_REQUIREMENT:_
Copy out the complete listing, word for word.

_COLLECTED MATERIAL:_
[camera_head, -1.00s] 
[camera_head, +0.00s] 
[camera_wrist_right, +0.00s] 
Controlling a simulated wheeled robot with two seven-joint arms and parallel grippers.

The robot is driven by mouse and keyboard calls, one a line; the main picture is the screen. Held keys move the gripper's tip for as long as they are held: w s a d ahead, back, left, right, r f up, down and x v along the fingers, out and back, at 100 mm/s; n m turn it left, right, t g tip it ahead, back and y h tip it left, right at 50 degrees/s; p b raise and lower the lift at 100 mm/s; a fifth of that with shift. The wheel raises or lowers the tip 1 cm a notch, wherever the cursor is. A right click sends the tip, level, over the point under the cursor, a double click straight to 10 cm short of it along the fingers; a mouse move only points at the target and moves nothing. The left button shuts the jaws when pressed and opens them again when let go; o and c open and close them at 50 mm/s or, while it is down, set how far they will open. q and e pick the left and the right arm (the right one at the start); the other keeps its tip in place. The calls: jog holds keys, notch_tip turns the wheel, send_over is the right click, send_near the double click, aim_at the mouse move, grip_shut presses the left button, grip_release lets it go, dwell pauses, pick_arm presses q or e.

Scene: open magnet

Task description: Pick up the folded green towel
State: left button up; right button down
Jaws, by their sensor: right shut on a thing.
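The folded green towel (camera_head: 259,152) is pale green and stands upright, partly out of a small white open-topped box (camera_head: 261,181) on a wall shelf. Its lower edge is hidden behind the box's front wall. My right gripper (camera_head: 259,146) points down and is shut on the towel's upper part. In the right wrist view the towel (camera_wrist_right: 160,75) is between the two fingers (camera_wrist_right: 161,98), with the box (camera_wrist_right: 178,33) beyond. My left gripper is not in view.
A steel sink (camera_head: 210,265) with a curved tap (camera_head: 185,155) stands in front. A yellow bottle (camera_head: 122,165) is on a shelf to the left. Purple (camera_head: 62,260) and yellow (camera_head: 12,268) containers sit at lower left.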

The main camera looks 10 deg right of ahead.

_RESPONSE TO THIS EXERCISE:_
[camera_head, -1.00s] 
[camera_head, +0.00s] 
[camera_wrist_right, +0.00s] 
Controlling a simulated wheeled robot with two seven-joint arms and parallel grippers.

The robot is driven by mouse and keyboard calls, one a line; the main picture is the screen. Held keys move the gripper's tip for as long as they are held: w s a d ahead, back, left, right, r f up, down and x v along the fingers, out and back, at 100 mm/s; n m turn it left, right, t g tip it ahead, back and y h tip it left, right at 50 degrees/s; p b raise and lower the lift at 100 mm/s; a fifth of that with shift. The wheel raises or lowers the tip 1 cm a notch, wherever the cursor is. A right click sends the tip, level, over the point under the cursor, a double click straight to 10 cm short of it along the fingers; a mouse move only points at the target and moves nothing. The left button shuts the jaws when pressed and opens them again when let go; o and c open and close them at 50 mm/s or, while it is down, set how far they will open. q and e pick the left and the right arm (the right one at the start); the other keeps its tip in place. The calls: jog holds keys, notch_tip turns the wheel, send_over is the right click, send_near the double click, aim_at the mouse move, grip_shut presses the left button, grip_release lets it go, dwell pauses, pick_arm presses q or e.

Scene: open magnet

Task description: Pick up the folded green towel
State: left button up; right button down
Jaws, by their sensor: right shut on a thing.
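The folded green towel (camera_head: 259,152) is pale green and stands upright, partly out of a small white open-topped box (camera_head: 261,181) on a wall shelf. Its lower edge is hidden behind the box's front wall. My right gripper (camera_head: 259,146) points down and is shut on the towel's upper part. In the right wrist view the towel (camera_wrist_right: 160,75) is between the two fingers (camera_wrist_right: 161,98), with the box (camera_wrist_right: 178,33) beyond. My left gripper is not in view.
A steel sink (camera_head: 210,265) with a curved tap (camera_head: 185,155) stands in front. A yellow bottle (camera_head: 122,165) is on a shelf to the left. Purple (camera_head: 62,260) and yellow (camera_head: 12,268) containers sit at lower left.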

The main camera looks 10 deg right of ahead.

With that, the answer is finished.